By Thulani Mthethwa
BBC News, Mbabane
Swaziland's king has refused to sign a new draft constitution because he would be liable to pay MPs salaries should he dissolve parliament prematurely.
King Mswati has been criticised for his lavish lifestyle
King Mswati III is also unhappy about sections on taxing certain royal family members; he is exempt from taxation.
Parliament has also been ordered by the king to re-debate whether Christianity should be the official religion.
Passed by MPs three weeks ago, the constitution guarantees freedom of religion but bars political parties.
Thirty-seven-year-old King Mswati is a Christian and is Africa's last absolute monarch.
He is often criticised for having 12 wives and for his lavish spending, while most Swazis live in poverty and more than 30% are HIV positive.
The announcement was made on state-owned radio on Tuesday morning, ordering the Senate and House of Assembly to hold an emergency meeting on Thursday to iron out the matters.
Political commentators view the move as a clear sign of conflict between the king and parliament.
"It means he is not agreeing with parliament by ordering them to re-debate the same document they recently adopted," said Nomthetho Simelane, a political science lecturer at the University of Swaziland.
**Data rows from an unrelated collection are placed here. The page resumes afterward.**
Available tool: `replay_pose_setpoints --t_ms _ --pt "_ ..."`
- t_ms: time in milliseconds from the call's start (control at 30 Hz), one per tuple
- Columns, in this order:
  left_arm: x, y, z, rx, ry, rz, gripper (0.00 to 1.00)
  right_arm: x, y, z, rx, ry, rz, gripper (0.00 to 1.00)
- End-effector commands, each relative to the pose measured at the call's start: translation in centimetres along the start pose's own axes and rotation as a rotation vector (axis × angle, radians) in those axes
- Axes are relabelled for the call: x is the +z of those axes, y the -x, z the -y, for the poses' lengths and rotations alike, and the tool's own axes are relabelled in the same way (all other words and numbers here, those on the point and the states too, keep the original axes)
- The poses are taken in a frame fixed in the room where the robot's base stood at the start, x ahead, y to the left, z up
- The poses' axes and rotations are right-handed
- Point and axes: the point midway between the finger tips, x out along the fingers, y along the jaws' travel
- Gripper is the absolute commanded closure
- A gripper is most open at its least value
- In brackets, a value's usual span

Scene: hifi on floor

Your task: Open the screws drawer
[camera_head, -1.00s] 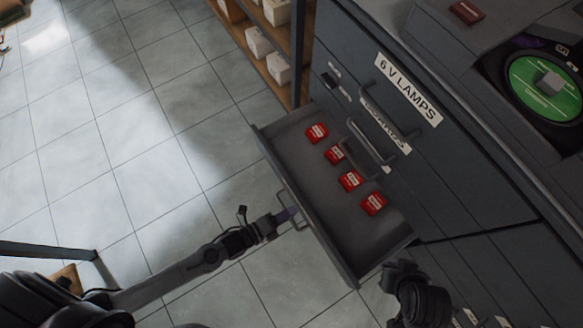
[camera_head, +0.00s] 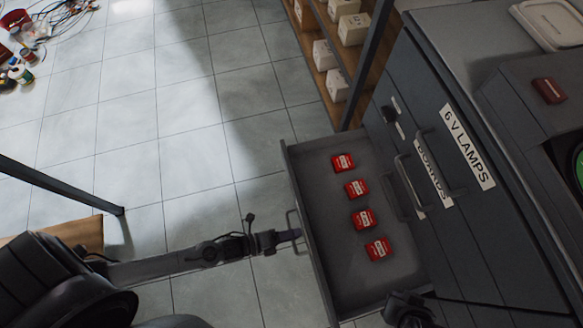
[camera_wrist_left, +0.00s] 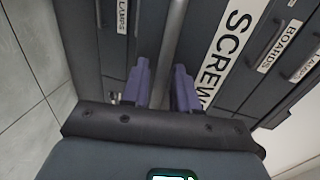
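The grey drawer (camera_head: 311,228) stands pulled out of the dark cabinet, with several red boxes (camera_head: 364,219) in a row inside. My left gripper (camera_head: 291,236) is at the bar handle (camera_head: 296,217) on its front. In the left wrist view the purple fingers (camera_wrist_left: 162,88) lie on both sides of the grey handle bar (camera_wrist_left: 174,45), with little gap. A label that begins "SCREW" (camera_wrist_left: 228,45) is beside the bar, its end hidden by a finger. A dark part of my right arm (camera_head: 408,308) shows at the bottom edge; its fingertips cannot be made out.
The cabinet has other closed drawers, one labelled "6 V LAMPS" (camera_head: 467,146). A wooden shelf (camera_head: 325,75) with white boxes stands behind the drawer. Tiled floor (camera_head: 190,140) is clear left of the drawer; bottles and cables lie at the far left.

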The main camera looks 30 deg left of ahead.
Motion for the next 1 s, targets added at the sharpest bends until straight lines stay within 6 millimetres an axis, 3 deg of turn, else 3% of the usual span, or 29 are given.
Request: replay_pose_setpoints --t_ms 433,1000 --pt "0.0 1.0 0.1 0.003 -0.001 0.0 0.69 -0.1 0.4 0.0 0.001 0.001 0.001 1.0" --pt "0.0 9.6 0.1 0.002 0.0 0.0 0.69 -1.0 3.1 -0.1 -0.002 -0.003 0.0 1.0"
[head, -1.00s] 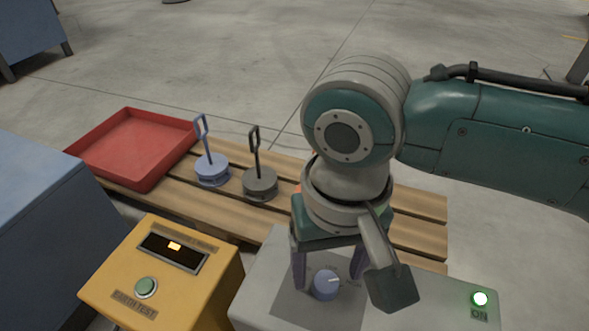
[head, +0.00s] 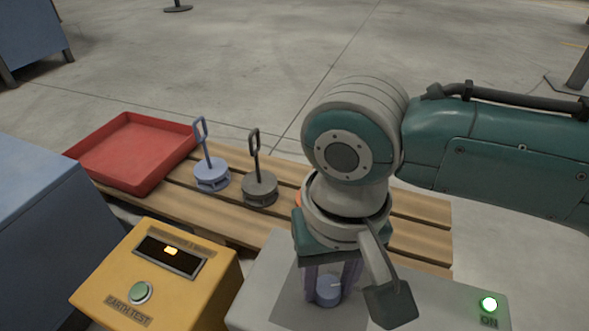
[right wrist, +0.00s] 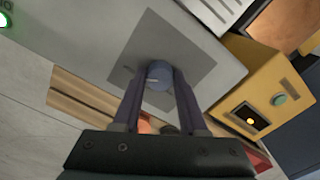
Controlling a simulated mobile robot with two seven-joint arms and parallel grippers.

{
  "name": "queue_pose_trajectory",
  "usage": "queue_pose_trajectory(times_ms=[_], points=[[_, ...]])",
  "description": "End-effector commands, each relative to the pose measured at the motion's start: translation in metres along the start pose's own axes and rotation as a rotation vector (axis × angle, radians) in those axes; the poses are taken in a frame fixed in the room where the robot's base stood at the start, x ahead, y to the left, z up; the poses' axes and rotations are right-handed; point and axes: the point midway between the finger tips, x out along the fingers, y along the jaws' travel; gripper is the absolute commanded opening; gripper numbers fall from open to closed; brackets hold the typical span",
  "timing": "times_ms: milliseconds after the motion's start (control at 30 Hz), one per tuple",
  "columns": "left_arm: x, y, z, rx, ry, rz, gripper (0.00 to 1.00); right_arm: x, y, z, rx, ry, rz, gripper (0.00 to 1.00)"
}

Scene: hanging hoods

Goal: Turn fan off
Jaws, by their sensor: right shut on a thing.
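The fan control is a blue-grey round knob (head: 328,291) on a dark square plate on top of a light grey box (head: 258,283). A green lamp (head: 489,304) marked ON is lit at the box's right end. My right gripper (head: 331,290) points down from above, its two fingers closed on the knob's sides. In the right wrist view the knob (right wrist: 159,74) sits between the fingertips (right wrist: 160,80), with a pale mark on its top. My left gripper is not in view.
A yellow box (head: 158,275) marked EARTH TEST, with a green button, stands left of the grey box. Behind, a wooden pallet (head: 420,240) bears a red tray (head: 128,150) and two handled discs, one blue (head: 211,174), one dark (head: 259,188). A blue cabinet (head: 40,230) stands left.

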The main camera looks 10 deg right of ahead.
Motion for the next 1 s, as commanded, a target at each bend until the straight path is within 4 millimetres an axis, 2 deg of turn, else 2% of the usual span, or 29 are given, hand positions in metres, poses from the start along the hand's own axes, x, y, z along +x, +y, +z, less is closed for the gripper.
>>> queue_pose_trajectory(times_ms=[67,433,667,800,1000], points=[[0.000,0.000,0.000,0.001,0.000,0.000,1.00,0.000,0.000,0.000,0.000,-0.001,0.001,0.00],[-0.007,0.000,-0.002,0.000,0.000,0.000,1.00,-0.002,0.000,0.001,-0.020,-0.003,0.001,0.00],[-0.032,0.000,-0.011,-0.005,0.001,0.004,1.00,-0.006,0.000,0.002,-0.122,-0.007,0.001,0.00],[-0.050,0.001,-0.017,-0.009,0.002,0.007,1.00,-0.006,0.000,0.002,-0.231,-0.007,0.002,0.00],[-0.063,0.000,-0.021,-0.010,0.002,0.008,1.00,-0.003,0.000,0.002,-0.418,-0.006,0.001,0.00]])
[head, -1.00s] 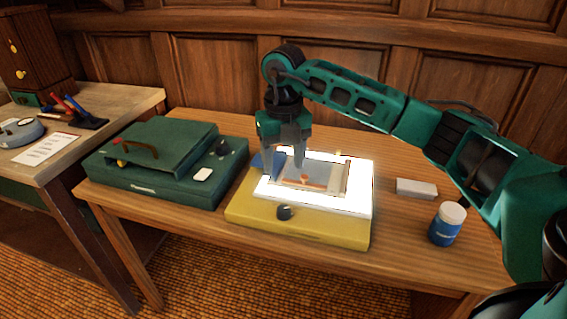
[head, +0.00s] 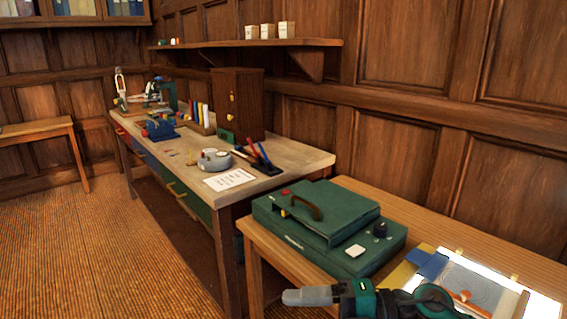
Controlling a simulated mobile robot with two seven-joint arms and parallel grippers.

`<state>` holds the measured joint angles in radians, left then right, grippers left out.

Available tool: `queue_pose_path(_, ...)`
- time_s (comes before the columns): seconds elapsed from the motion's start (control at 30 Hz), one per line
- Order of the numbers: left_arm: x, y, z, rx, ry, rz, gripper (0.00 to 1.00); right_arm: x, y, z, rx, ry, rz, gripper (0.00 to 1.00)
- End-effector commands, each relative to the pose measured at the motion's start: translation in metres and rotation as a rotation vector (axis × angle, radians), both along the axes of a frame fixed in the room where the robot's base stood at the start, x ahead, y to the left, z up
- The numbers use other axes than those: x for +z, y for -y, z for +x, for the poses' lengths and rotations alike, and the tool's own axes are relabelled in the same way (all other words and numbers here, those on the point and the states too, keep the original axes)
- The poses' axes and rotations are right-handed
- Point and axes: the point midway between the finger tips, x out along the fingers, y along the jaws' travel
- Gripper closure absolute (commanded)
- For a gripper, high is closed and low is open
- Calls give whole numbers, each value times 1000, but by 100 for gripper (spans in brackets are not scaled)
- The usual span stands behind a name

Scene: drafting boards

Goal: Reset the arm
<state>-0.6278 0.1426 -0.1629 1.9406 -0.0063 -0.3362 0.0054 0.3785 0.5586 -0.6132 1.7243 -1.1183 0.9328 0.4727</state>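My right gripper (head: 308,297) shows at the bottom edge, in front of the green case, with its grey fingers pointing left. The fingers overlap in this view, so I cannot tell whether they are open or shut, and I see nothing held between them. The green and black arm links behind it run to the right and are cut off by the bottom edge. My left gripper is not in view.
A green case (head: 300,225) with a brown handle sits on the near wooden table (head: 405,208). A lit panel (head: 545,305) lies to its right, partly hidden by my arm. A cluttered workbench (head: 300,158) stands further left. The carpet (head: 80,240) at left is clear.

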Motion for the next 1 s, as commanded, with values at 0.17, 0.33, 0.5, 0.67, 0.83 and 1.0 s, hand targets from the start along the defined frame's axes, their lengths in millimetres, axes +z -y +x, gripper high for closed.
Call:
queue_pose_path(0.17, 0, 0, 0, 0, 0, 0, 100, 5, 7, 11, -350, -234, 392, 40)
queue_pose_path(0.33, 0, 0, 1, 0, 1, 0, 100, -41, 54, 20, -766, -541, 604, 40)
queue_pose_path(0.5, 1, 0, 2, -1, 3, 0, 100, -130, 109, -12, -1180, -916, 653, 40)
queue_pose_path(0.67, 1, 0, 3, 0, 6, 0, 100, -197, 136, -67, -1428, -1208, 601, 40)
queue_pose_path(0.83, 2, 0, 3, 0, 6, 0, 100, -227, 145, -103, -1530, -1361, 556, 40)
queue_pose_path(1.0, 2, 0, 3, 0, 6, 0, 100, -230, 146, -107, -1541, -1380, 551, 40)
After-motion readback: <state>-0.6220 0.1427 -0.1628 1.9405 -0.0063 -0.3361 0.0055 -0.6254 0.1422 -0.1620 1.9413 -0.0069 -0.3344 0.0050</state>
And although MPs may disagree with the king, she says, they may feel intimidated by the royal order and not want to be seen to be going against him.
"It is not a positive step."
Even if parliament does not approve the changes suggested by the king, he has the power and authority to sign them into law.
Enshrined in the draft constitution is a detailed bill of rights including the right to life, liberty, equality before the law; freedom of conscience and religion and equality for women.
Freedom of expression and assembly is also guaranteed, but political parties are still barred from contesting elections.